南北首脳会談は、板門店の韓国側施設で行われる。北朝鮮の外交は、各国の指導者や政治家を平壌に呼び、大歓迎とマスゲームで感動させ懐柔するやり方だった。これに対して今回の米朝首脳会談はスウェーデンのストックホルムで行われる、との観測が強まっている。首脳会談を平壌でしたくない事情があるのだろうか。
韓国の文在寅大統領とトランプ氏が平壌に来れば、世界各国から取材記者が押しかける。記者の取材や行動は、平壌市民を動揺させる。平壌開催では、危険が大きすぎる。会談が失敗しても「成功」と報道しなければならない北朝鮮としては、国外で開催するのが安全だ。
こうした危険を覚悟して北朝鮮が首脳会談を提案したのは、国連や日米による制裁が大きな効果をあげているからだろう。北朝鮮軍は、世界で最も石油の少ない軍隊である。今年の制裁が実行されれば、確保できる軍事用石油は最大でも40万トンだ。これでは、戦力は維持できない。日本の自衛隊は、戦争を予定しないが年間150万トンの石油を消費している。
何としても制裁緩和を図らないと、経済と軍事力が弱体化し、体制崩壊の危機に直面する。トランプ氏は、この事情を十分に理解しているようで、ホワイトハウス記者団に「北朝鮮が首脳会談を提案したのは、私が課した制裁の成果だ」と、強調した。
北朝鮮は、南北首脳会談で開城工業団地の再開について合意し、制裁の緩和を米国に認める戦略だろう。だがトランプ氏は、「非核化実現まで制裁を緩和しない」立場を安倍晋三首相と確認し、北朝鮮の譲歩を引き出そうとしている。

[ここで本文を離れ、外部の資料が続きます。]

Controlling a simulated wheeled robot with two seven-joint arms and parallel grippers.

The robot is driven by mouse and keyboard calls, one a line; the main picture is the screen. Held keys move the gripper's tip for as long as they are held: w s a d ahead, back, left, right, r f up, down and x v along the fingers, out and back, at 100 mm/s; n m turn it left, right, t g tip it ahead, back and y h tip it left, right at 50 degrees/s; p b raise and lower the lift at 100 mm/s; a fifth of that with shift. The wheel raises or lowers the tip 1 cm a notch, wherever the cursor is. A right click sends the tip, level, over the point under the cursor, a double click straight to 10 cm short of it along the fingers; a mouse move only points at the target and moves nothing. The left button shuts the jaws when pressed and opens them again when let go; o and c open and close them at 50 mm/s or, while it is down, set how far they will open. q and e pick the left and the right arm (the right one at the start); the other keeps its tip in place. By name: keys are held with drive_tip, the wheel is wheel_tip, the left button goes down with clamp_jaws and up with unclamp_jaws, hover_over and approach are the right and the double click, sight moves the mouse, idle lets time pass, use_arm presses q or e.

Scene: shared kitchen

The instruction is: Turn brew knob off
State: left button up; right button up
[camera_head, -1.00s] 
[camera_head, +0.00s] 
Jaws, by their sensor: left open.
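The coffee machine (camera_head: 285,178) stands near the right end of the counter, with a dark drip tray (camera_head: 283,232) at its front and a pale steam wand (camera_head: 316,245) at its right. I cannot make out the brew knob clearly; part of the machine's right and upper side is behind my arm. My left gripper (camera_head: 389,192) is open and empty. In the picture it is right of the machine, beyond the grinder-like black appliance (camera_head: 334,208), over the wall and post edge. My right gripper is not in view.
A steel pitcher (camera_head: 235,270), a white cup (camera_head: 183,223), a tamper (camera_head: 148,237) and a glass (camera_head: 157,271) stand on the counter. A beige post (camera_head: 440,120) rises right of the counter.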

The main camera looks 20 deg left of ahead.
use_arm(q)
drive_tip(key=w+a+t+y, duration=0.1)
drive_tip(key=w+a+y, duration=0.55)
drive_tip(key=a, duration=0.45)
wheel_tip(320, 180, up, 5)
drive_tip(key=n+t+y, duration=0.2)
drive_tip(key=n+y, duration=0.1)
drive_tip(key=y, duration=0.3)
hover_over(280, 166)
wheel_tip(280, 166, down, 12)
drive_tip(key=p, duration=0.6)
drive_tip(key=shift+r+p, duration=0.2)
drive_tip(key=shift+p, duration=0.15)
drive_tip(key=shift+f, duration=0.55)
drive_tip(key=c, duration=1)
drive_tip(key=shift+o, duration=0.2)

トランプ氏が軍事行動を選択しない方向を世界は期待するが、トランプ氏は繰り返し「軍事行動の選択」に言及している。会談が成功すれば、自分の業績を誇示する機会にする。失敗しても軍事攻撃の口実にできる。どちらにころんでも損はない計算だ。
トランプ氏は、オーナー経営者型の大統領だ。オーナー経営者は、自分の判断と決断に自信を持ち、部下の言うことを聞かない。金正恩氏を説得できる、と考えている。